Preliminary Engineering is performed by Sierra Energy engineers with the assistance of a design partner. Each project will require additional information such as project scope, desired end product, site location, etc. so that our engineers can estimate the rigor of the design process. This stage helps them to collaborate and determine accurate quotes for the engineering process as well as determine initial logistics, permitting, equipment, and construction requirements.
 

Once a quote for the next engineering stages is obtained and approved, license holders can proceed with the FEED engineering process.

 

FEED Engineering

FEED Engineering begins with Sierra Energy engineers determining the major equipment requirements for the unique FastOx® system with the assistance of their design partners.
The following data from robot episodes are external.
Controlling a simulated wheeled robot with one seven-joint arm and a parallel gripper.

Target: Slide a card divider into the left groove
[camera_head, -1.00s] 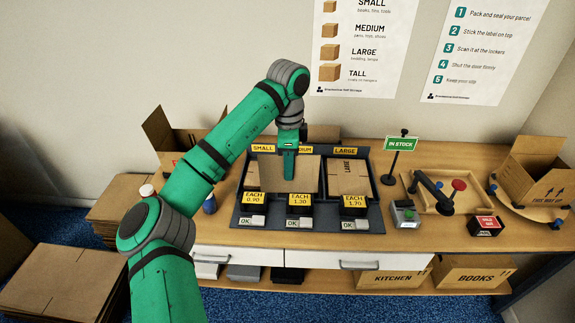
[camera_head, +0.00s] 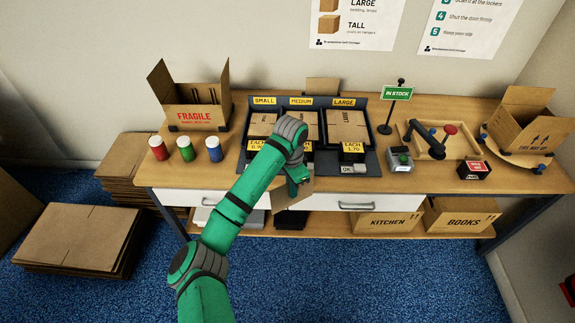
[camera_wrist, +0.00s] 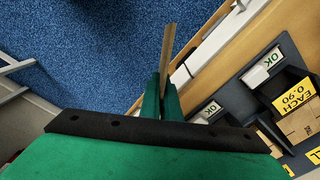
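My gripper (camera_head: 299,178) is in front of the bench's front edge, below the middle of the tray row. In the wrist view its two green fingers (camera_wrist: 161,98) are close together on a thin tan card (camera_wrist: 168,50), seen nearly edge-on. The card (camera_head: 293,194) also shows in the head view beside the gripper, tilted, over the drawer fronts and partly hidden by my arm. An open carton marked FRAGILE (camera_head: 194,117) stands at the back left of the bench. I cannot make out a groove in either view.
The dark tray rack (camera_head: 371,160) holds flat cardboard under SMALL, MEDIUM and LARGE labels. Red, green and blue capped jars (camera_head: 185,149) stand at the left. A green sign (camera_head: 397,93), a grey box (camera_head: 400,160) and another open carton (camera_head: 527,118) are at the right.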

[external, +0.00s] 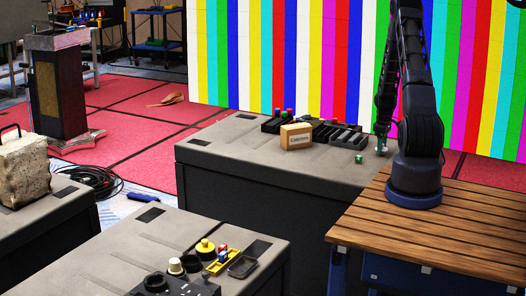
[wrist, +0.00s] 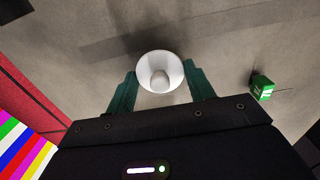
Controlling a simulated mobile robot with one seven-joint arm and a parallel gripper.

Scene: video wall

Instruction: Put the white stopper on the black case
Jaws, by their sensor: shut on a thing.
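My gripper (wrist: 160,80) is shut on a white stopper (wrist: 160,66), a round, cup-like piece with a knob in its middle, held between the teal fingers. In the external view my gripper (external: 381,147) is low over the right end of the grey-topped counter, and the stopper is too small there to make out clearly. A low black case with slots (external: 345,136) lies on the same counter, left of my gripper and apart from it. The case is not in the wrist view. I cannot tell whether the stopper touches the counter.
A tan box (external: 296,136) stands in front of the black case. A nearer counter (external: 120,240) holds several small items.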

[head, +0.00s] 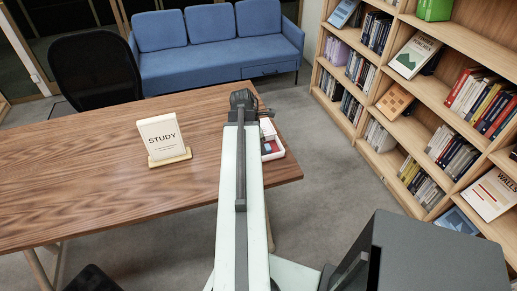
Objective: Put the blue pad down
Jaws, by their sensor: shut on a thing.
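My gripper (244,103) is at the far end of my raised arm, over the right end of the wooden table (80,150). It is shut on the blue pad, but my arm hides the jaws and most of what they hold. A small blue patch (267,147) shows just right of my arm, at a white tray (274,155) with a reddish inside. I cannot tell whether this patch is in the tray or above it. A small whitish block (267,129) is just behind it.
A STUDY sign (162,137) on a wooden base stands on the table left of my arm. The table is clear around it. A black chair (95,68) and a blue sofa (212,45) are behind. A bookshelf (420,95) lines the right side.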

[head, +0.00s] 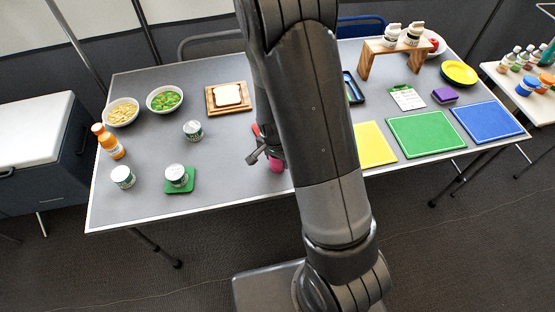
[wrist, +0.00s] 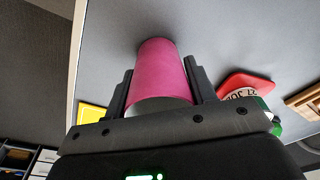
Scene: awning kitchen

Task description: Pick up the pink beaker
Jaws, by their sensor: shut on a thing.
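The pink beaker (wrist: 160,72) stands between the two fingers of my gripper (wrist: 160,88) in the wrist view. The fingers are closed against its sides. In the head view a small part of the pink beaker (head: 276,164) shows beneath my gripper (head: 268,155), near the front edge of the table. My arm hides most of it there. I cannot tell whether the beaker touches the table.
On the grey table (head: 230,200), cans, bowls and a bread board (head: 229,97) stand left of my arm. Yellow (head: 374,146), green (head: 428,134) and blue (head: 487,121) mats lie right. A red item (wrist: 246,86) with a can lies near the beaker.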

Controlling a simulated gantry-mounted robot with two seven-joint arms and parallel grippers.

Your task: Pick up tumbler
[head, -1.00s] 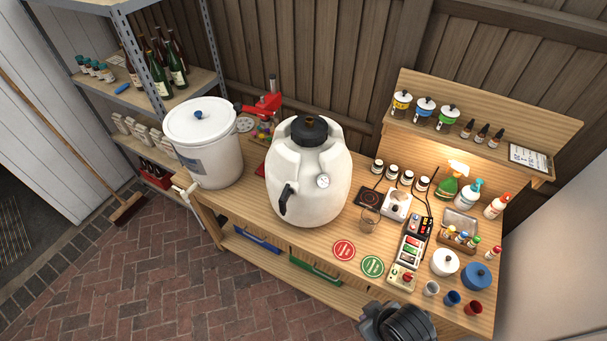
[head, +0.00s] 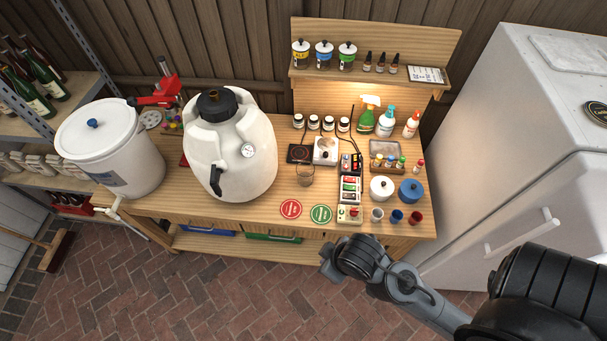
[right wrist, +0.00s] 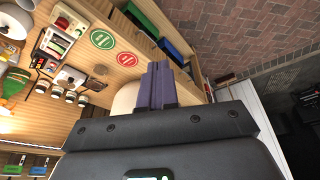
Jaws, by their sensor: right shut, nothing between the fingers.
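The tumbler (head: 306,177), a clear glass, stands upright on the wooden workbench (head: 262,203), right of the big white fermenter and behind the red and green coasters. In the right wrist view its outline is too faint to be sure of. My right arm (head: 358,257) comes in from the lower right in the head view and ends in front of the bench's front edge, apart from the tumbler. The right gripper's purple fingers (right wrist: 157,68) are together and empty in the right wrist view. My left gripper is in neither view.
The white fermenter (head: 232,150) stands left of the tumbler. A red coaster (head: 290,209) and a green coaster (head: 321,214) lie near the front edge. A switch box (head: 349,214), small cups (head: 397,215) and lidded pots (head: 382,187) fill the right side. A fridge (head: 500,160) stands at right.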

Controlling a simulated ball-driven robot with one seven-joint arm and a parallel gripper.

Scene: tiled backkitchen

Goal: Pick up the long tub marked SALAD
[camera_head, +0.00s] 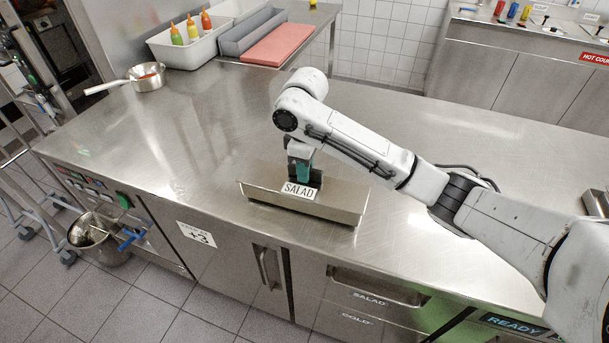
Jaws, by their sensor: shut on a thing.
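The long tub marked SALAD (340,202) is a steel, shallow tub near the front edge of the steel counter. A white SALAD label is on its front side. My gripper (302,180) points down at the tub's front wall, right at the label, and is shut on the tub. The fingertips are partly hidden behind the label and wall. The tub looks level; I cannot tell whether it touches the counter or hangs just above it.
A saucepan (147,77) stands at the counter's back left. A white bin with sauce bottles (188,50), a grey tray (251,32) and a red board (281,45) lie behind. The counter (190,130) is clear left of the tub. A pot (95,236) hangs low at left.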

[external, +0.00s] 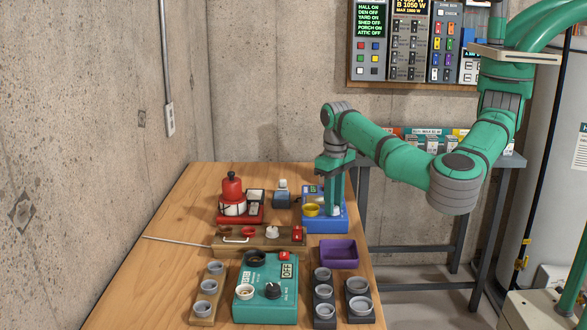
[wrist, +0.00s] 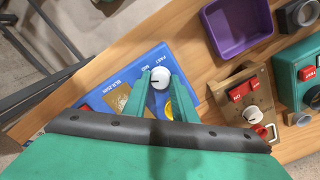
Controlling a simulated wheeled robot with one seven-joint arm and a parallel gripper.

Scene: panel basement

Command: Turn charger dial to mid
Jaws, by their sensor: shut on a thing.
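The charger is a blue box (external: 340,222) at the back right of the wooden bench, and it fills the middle of the wrist view (wrist: 185,62). Its white round dial (wrist: 159,73) sits between the fingertips of my gripper (wrist: 159,80). My gripper (external: 332,207) points down over the charger and is shut on the dial. Printed words beside the dial include FAST and what looks like MID. A dark mark shows on the dial, but I cannot tell which word it points to. A yellow round part (external: 311,210) is on the charger left of my gripper.
A red device (external: 232,190) and a small dark block (external: 282,198) stand left of the charger. A wooden switch board (external: 285,238), purple tray (external: 339,254) and teal box (external: 266,305) are in front. Cups (external: 322,291) line the front. The bench's right edge is close.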

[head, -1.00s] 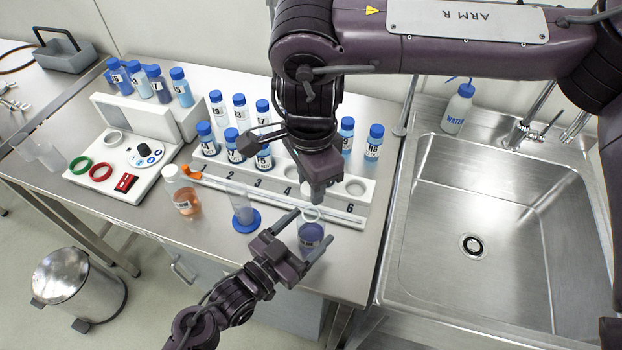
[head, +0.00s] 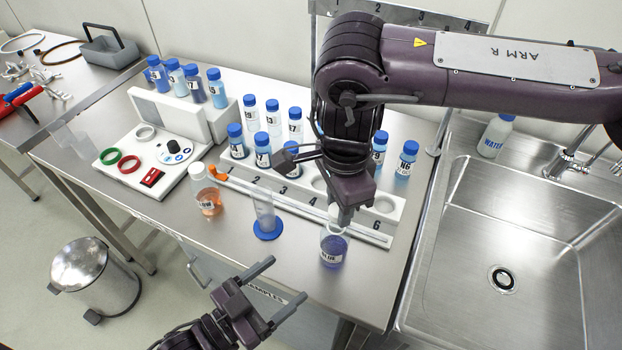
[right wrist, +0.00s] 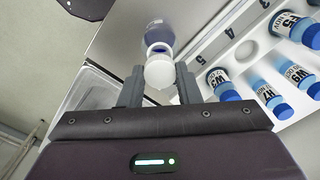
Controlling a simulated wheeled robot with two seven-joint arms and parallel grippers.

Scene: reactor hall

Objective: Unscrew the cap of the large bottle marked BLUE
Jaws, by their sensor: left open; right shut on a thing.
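The large bottle marked BLUE (head: 333,250) stands upright on the bench near its front edge, with blue-violet liquid inside. My right gripper (head: 345,212) is above it, pointing down, shut on a white cap (right wrist: 159,73). In the right wrist view the cap sits between the two fingers, and the bottle's pale ring-shaped rim (right wrist: 159,48) shows behind it. The cap looks off the rim, just above it; the exact gap is hard to tell. My left gripper (head: 280,285) is open and empty, in front of the bottle and lower left, clear of it.
A cylinder with a blue base (head: 267,228) and an orange-liquid bottle (head: 207,198) stand left of the BLUE bottle. A white numbered rack (head: 385,207) with several blue-capped bottles lies behind. The sink (head: 540,235) is on the right. A bin (head: 95,278) stands on the floor.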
They will also evaluate the systems processes and configuration as well as the alternatives to these through detailed calculations and equipment trade-off exercises. Finally, they will complete the preliminary CAD renderings of the system. The result of this initial process is a design of the best configuration of major equipment for the FastOx system as well as an estimate for the capital expenditure for the system within 20% certainty.
 

These designs are refined by Sierra Energy engineers to determine the minor equipment requirements and configurations. During this stage, our engineers work closely with sub-contractors who specialize in the configuration in each piece of major equipment to ensure that the system integrates properly and efficiently meets the projects’ specifications. The end product of the more detailed designs includes detailed designs for construction, a final CAD rendering, and an estimate for the capital expenditure for the system within 10% certainty.